To do: From the listing below, copy only the lines running from the line that contains "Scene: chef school" to the line that contains "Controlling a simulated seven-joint", both included.

[Data entries]
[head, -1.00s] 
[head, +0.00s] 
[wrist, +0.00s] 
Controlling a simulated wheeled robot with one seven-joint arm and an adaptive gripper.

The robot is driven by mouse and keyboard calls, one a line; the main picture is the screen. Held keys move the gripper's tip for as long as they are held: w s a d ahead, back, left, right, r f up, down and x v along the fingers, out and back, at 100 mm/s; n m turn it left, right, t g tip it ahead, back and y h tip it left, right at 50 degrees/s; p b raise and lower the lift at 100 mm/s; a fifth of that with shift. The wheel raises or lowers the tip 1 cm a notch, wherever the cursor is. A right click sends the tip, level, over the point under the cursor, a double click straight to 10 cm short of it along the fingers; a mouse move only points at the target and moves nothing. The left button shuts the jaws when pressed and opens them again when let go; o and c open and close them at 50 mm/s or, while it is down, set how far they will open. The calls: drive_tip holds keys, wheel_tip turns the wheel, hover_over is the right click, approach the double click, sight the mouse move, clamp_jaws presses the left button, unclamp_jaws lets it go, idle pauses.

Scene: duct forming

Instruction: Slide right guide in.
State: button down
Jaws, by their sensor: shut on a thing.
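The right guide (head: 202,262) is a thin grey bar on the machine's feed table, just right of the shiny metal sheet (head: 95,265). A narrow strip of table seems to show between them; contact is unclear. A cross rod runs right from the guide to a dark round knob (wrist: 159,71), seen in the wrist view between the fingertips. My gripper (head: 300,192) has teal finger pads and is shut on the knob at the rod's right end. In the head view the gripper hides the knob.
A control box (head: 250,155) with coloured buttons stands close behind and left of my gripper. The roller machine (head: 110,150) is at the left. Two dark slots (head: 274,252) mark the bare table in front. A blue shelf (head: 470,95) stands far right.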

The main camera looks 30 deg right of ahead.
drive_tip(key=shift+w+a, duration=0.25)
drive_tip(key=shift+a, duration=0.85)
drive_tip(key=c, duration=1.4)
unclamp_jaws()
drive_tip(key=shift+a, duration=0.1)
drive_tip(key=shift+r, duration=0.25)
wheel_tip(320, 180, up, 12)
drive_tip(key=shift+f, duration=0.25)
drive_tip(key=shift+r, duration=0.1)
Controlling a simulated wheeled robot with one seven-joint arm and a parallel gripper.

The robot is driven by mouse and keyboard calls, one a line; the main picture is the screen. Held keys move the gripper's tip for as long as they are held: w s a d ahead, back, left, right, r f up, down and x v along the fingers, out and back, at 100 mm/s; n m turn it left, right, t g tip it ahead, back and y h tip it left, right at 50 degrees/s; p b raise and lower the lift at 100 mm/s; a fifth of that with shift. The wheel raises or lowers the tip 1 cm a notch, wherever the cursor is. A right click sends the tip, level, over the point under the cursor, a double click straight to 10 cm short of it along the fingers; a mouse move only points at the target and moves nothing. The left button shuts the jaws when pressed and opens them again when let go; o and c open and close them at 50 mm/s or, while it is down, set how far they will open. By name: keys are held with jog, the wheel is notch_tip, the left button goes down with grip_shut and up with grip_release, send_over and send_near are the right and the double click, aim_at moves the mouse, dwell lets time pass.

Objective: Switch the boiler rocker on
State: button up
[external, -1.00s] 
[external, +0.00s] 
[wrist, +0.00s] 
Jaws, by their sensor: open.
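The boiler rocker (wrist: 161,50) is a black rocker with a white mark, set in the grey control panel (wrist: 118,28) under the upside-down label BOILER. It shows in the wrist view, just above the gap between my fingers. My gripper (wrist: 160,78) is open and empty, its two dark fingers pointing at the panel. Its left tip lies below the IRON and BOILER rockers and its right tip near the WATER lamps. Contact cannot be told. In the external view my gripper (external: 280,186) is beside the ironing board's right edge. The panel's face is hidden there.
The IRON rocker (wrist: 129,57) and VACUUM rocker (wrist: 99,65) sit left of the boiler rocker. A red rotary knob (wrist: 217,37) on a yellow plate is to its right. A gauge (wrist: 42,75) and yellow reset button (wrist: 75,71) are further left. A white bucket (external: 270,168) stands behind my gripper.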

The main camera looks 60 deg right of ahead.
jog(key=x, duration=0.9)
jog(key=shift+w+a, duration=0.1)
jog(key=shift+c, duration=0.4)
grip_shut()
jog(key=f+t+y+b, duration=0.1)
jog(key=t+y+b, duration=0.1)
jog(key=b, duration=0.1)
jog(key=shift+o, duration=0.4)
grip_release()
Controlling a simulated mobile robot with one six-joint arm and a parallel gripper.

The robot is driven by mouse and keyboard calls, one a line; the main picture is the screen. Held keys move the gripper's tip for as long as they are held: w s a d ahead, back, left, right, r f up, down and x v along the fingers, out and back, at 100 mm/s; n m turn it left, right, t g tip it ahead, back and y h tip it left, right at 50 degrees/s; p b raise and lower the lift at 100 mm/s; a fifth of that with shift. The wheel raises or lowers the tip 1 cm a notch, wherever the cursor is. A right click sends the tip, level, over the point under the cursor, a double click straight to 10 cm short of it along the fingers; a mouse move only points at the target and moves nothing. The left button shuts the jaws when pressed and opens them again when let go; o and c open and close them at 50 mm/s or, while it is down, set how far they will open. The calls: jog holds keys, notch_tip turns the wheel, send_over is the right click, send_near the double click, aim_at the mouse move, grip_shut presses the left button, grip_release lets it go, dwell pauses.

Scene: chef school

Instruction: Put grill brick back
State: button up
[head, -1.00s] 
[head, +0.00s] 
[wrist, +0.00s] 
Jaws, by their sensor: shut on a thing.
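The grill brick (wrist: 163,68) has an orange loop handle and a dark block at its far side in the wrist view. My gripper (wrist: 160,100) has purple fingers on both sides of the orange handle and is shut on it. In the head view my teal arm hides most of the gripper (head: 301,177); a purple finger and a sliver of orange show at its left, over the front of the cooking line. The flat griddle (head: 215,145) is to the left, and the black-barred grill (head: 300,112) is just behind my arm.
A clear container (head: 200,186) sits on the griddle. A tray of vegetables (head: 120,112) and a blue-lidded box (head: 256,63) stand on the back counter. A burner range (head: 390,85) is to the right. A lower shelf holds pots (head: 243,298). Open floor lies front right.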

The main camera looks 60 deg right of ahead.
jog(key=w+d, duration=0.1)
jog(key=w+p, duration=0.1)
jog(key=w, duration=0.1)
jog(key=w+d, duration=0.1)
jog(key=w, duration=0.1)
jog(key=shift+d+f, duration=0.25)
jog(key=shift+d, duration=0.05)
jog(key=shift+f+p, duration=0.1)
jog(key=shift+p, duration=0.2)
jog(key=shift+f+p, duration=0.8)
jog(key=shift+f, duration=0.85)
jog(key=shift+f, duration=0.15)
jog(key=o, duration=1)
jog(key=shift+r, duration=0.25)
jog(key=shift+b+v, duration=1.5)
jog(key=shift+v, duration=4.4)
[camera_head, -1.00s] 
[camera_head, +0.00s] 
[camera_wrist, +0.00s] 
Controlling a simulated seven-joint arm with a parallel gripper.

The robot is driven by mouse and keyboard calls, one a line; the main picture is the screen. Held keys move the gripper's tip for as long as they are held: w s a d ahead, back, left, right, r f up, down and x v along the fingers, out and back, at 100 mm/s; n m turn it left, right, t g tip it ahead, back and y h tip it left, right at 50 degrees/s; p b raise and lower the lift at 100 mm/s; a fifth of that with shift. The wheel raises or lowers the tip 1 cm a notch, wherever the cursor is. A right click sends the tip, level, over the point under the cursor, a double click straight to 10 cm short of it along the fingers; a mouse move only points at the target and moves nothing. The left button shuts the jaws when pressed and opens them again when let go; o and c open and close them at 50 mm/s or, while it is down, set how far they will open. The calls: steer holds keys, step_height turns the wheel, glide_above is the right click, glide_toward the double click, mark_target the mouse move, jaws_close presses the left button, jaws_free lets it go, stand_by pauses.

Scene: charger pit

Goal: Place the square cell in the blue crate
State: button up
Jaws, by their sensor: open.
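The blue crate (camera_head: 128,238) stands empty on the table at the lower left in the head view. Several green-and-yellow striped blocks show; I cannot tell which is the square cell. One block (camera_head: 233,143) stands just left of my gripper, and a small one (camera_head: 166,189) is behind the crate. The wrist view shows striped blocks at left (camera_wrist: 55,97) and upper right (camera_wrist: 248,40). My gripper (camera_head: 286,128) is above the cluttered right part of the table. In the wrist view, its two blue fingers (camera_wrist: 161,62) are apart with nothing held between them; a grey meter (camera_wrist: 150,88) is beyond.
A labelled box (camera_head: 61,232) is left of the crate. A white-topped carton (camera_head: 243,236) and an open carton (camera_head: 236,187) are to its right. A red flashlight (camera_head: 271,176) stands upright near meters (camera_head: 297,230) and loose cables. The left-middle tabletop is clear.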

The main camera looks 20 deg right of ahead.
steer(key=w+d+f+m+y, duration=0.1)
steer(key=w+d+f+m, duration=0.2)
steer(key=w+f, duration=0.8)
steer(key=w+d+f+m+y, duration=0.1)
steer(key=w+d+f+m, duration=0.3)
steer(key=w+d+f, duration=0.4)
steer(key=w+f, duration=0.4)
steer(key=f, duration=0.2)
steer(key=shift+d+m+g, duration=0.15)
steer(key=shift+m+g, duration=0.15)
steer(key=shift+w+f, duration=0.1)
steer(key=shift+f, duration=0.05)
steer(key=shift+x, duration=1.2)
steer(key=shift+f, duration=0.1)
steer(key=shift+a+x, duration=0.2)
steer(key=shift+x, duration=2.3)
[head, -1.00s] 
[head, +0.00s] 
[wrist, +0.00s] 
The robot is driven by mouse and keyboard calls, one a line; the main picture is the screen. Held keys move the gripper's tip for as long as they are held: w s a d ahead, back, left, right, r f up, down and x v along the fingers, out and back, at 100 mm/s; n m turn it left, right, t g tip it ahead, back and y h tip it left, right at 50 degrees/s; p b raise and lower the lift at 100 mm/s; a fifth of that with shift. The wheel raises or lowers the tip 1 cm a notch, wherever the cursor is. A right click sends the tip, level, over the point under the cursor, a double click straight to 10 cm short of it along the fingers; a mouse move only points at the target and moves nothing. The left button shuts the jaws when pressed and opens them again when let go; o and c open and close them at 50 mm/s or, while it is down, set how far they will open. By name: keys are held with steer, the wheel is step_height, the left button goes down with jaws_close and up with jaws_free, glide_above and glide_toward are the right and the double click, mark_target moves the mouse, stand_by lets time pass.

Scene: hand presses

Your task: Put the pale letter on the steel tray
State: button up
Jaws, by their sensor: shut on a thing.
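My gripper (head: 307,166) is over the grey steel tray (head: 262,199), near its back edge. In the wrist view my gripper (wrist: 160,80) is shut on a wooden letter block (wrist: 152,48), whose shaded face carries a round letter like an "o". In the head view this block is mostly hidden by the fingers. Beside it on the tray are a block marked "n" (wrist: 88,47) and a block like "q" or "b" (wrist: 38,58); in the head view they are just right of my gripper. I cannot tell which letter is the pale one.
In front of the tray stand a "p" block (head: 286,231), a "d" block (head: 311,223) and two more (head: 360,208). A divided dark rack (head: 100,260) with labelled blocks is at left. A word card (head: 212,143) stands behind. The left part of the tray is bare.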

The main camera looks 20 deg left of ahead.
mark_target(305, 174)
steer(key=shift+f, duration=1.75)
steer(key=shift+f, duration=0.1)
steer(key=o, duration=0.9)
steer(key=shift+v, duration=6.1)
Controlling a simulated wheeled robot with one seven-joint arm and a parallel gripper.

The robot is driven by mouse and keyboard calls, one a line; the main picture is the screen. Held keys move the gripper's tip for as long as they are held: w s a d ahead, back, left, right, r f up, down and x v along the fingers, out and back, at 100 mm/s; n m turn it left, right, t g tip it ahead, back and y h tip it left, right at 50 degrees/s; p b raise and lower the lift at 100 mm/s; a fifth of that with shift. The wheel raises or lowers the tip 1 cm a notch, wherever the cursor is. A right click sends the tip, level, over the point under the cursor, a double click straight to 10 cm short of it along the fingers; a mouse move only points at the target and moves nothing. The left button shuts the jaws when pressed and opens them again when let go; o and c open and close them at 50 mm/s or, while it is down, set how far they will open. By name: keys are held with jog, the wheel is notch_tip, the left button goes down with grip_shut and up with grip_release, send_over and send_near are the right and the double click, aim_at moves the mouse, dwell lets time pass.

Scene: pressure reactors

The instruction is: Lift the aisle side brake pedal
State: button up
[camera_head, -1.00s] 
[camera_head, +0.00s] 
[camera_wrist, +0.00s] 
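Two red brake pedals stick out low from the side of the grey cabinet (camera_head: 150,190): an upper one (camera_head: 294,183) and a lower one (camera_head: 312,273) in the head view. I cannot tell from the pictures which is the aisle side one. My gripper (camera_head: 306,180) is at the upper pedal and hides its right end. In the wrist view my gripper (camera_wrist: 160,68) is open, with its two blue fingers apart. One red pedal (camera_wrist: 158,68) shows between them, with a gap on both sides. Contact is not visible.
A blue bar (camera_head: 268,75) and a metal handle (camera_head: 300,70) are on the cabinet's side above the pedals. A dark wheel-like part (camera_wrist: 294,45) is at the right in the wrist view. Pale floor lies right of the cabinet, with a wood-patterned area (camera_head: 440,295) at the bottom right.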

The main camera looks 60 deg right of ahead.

Reply:
Scene: chef school

Instruction: Put grill brick back
State: button up
[head, -1.00s] 
[head, +0.00s] 
[wrist, +0.00s] 
Jaws, by their sensor: shut on a thing.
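The grill brick (wrist: 163,68) has an orange loop handle and a dark block at its far side in the wrist view. My gripper (wrist: 160,100) has purple fingers on both sides of the orange handle and is shut on it. In the head view my teal arm hides most of the gripper (head: 301,177); a purple finger and a sliver of orange show at its left, over the front of the cooking line. The flat griddle (head: 215,145) is to the left, and the black-barred grill (head: 300,112) is just behind my arm.
A clear container (head: 200,186) sits on the griddle. A tray of vegetables (head: 120,112) and a blue-lidded box (head: 256,63) stand on the back counter. A burner range (head: 390,85) is to the right. A lower shelf holds pots (head: 243,298). Open floor lies front right.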

The main camera looks 60 deg right of ahead.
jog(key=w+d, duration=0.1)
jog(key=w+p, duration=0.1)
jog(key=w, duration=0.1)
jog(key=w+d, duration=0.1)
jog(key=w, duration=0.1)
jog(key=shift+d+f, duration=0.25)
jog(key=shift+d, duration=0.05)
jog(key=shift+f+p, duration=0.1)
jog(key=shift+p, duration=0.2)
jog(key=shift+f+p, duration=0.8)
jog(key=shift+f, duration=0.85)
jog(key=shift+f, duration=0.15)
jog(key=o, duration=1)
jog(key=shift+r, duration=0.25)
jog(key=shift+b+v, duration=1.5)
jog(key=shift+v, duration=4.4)
[camera_head, -1.00s] 
[camera_head, +0.00s] 
[camera_wrist, +0.00s] 
Controlling a simulated seven-joint arm with a parallel gripper.

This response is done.